The task
Retype the listing that follows, exactly as written.

----- Provided records

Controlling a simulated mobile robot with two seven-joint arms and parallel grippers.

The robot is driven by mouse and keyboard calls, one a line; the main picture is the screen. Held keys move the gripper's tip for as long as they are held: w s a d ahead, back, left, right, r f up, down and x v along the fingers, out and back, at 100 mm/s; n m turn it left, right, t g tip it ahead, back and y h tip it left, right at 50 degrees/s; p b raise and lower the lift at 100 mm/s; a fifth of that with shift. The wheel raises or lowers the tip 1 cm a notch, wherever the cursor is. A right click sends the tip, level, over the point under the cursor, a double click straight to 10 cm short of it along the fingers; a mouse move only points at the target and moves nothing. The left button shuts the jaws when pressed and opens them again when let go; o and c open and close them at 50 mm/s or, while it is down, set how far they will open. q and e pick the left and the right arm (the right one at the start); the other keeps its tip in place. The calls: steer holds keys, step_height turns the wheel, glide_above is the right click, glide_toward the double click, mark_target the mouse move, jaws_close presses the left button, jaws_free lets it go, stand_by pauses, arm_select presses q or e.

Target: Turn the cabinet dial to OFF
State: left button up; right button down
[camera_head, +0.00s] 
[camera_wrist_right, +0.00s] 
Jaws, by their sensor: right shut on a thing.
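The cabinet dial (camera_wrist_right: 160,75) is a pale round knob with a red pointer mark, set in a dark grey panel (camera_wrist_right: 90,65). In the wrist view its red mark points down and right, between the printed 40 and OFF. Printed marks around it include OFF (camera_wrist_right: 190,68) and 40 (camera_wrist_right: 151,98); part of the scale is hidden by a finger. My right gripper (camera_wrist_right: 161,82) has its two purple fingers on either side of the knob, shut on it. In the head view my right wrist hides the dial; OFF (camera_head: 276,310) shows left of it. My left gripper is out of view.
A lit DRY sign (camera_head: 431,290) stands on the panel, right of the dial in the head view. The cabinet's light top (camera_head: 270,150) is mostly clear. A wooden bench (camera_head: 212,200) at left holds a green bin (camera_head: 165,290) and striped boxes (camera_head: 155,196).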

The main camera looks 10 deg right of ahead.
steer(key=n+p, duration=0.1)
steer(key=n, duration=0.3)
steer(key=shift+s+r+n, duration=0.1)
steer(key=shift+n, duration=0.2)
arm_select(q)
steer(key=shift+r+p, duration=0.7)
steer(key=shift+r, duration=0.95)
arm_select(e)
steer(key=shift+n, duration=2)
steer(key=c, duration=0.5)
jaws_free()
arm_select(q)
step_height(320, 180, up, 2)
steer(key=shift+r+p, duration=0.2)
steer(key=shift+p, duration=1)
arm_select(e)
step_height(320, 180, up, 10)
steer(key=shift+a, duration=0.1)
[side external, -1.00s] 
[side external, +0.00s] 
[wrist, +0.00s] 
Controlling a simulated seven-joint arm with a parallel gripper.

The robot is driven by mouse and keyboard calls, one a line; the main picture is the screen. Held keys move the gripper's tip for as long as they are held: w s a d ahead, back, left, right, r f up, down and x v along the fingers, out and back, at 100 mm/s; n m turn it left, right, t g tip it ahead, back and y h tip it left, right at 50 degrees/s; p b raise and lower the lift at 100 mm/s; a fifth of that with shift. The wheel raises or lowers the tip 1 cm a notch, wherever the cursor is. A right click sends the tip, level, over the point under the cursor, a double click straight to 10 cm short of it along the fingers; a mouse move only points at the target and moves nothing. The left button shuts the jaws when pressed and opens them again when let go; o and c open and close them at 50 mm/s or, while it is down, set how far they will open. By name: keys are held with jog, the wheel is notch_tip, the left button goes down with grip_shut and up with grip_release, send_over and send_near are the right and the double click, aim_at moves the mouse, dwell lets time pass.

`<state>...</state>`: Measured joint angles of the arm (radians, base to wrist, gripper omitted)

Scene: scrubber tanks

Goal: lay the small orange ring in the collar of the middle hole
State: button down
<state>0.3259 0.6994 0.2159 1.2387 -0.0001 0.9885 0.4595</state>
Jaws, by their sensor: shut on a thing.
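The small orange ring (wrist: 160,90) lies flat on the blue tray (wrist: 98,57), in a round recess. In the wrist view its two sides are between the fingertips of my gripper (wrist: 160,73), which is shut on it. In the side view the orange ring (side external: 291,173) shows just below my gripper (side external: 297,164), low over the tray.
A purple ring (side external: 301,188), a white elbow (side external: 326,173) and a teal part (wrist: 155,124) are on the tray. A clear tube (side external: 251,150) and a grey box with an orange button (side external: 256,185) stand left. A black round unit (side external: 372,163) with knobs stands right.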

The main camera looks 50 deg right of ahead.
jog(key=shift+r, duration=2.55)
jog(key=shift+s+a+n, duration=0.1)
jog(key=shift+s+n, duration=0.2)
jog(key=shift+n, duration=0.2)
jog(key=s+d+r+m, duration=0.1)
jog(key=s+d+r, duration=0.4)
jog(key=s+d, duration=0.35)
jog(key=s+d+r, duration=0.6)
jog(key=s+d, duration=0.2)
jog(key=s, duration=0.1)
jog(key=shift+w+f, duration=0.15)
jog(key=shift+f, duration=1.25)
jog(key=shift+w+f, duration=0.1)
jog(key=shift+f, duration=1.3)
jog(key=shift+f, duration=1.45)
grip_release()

----------

The result
Controlling a simulated mobile robot with two seven-joint arms and parallel grippers.

The robot is driven by mouse and keyboard calls, one a line; the main picture is the screen. Held keys move the gripper's tip for as long as they are held: w s a d ahead, back, left, right, r f up, down and x v along the fingers, out and back, at 100 mm/s; n m turn it left, right, t g tip it ahead, back and y h tip it left, right at 50 degrees/s; p b raise and lower the lift at 100 mm/s; a fifth of that with shift. The wheel raises or lowers the tip 1 cm a notch, wherever the cursor is. A right click sends the tip, level, over the point under the cursor, a double click straight to 10 cm short of it along the fingers; a mouse move only points at the target and moves nothing. The left button shuts the jaws when pressed and opens them again when let go; o and c open and close them at 50 mm/s or, while it is down, set how far they will open. q and e pick the left and the right arm (the right one at the start); the other keeps its tip in place. The calls: steer holds keys, step_height turns the wheel, glide_above is the right click, glide_toward the double click, mark_target the mouse move, jaws_close presses the left button, jaws_free lets it go, stand_by pauses, arm_select presses q or e.

Target: Turn the cabinet dial to OFF
State: left button up; right button down
[camera_head, +0.00s] 
[camera_wrist_right, +0.00s] 
Jaws, by their sensor: right shut on a thing.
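The cabinet dial (camera_wrist_right: 160,75) is a pale round knob with a red pointer mark, set in a dark grey panel (camera_wrist_right: 90,65). In the wrist view its red mark points down and right, between the printed 40 and OFF. Printed marks around it include OFF (camera_wrist_right: 190,68) and 40 (camera_wrist_right: 151,98); part of the scale is hidden by a finger. My right gripper (camera_wrist_right: 161,82) has its two purple fingers on either side of the knob, shut on it. In the head view my right wrist hides the dial; OFF (camera_head: 276,310) shows left of it. My left gripper is out of view.
A lit DRY sign (camera_head: 431,290) stands on the panel, right of the dial in the head view. The cabinet's light top (camera_head: 270,150) is mostly clear. A wooden bench (camera_head: 212,200) at left holds a green bin (camera_head: 165,290) and striped boxes (camera_head: 155,196).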

The main camera looks 10 deg right of ahead.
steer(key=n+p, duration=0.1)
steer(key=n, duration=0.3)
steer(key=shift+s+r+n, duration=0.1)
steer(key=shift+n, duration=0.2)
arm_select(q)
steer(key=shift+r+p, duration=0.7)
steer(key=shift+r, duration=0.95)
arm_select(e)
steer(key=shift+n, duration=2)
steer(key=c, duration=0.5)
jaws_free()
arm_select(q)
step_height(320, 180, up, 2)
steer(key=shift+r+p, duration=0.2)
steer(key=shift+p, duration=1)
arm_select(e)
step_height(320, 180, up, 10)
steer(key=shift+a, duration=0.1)
[side external, -1.00s] 
[side external, +0.00s] 
[wrist, +0.00s] 
Controlling a simulated seven-joint arm with a parallel gripper.

The robot is driven by mouse and keyboard calls, one a line; the main picture is the screen. Held keys move the gripper's tip for as long as they are held: w s a d ahead, back, left, right, r f up, down and x v along the fingers, out and back, at 100 mm/s; n m turn it left, right, t g tip it ahead, back and y h tip it left, right at 50 degrees/s; p b raise and lower the lift at 100 mm/s; a fifth of that with shift. The wheel raises or lowers the tip 1 cm a notch, wherever the cursor is. A right click sends the tip, level, over the point under the cursor, a double click straight to 10 cm short of it along the fingers; a mouse move only points at the target and moves nothing. The left button shuts the jaws when pressed and opens them again when let go; o and c open and close them at 50 mm/s or, while it is down, set how far they will open. By name: keys are held with jog, the wheel is notch_tip, the left button goes down with grip_shut and up with grip_release, send_over and send_near are the right and the double click, aim_at moves the mouse, dwell lets time pass.

`<state>...</state>`: Measured joint angles of the arm (radians, base to wrist, gripper omitted)

Scene: scrubber tanks

Goal: lay the small orange ring in the collar of the middle hole
State: button down
<state>0.3259 0.6994 0.2159 1.2387 -0.0001 0.9885 0.4595</state>
Jaws, by their sensor: shut on a thing.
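The small orange ring (wrist: 160,90) lies flat on the blue tray (wrist: 98,57), in a round recess. In the wrist view its two sides are between the fingertips of my gripper (wrist: 160,73), which is shut on it. In the side view the orange ring (side external: 291,173) shows just below my gripper (side external: 297,164), low over the tray.
A purple ring (side external: 301,188), a white elbow (side external: 326,173) and a teal part (wrist: 155,124) are on the tray. A clear tube (side external: 251,150) and a grey box with an orange button (side external: 256,185) stand left. A black round unit (side external: 372,163) with knobs stands right.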

The main camera looks 50 deg right of ahead.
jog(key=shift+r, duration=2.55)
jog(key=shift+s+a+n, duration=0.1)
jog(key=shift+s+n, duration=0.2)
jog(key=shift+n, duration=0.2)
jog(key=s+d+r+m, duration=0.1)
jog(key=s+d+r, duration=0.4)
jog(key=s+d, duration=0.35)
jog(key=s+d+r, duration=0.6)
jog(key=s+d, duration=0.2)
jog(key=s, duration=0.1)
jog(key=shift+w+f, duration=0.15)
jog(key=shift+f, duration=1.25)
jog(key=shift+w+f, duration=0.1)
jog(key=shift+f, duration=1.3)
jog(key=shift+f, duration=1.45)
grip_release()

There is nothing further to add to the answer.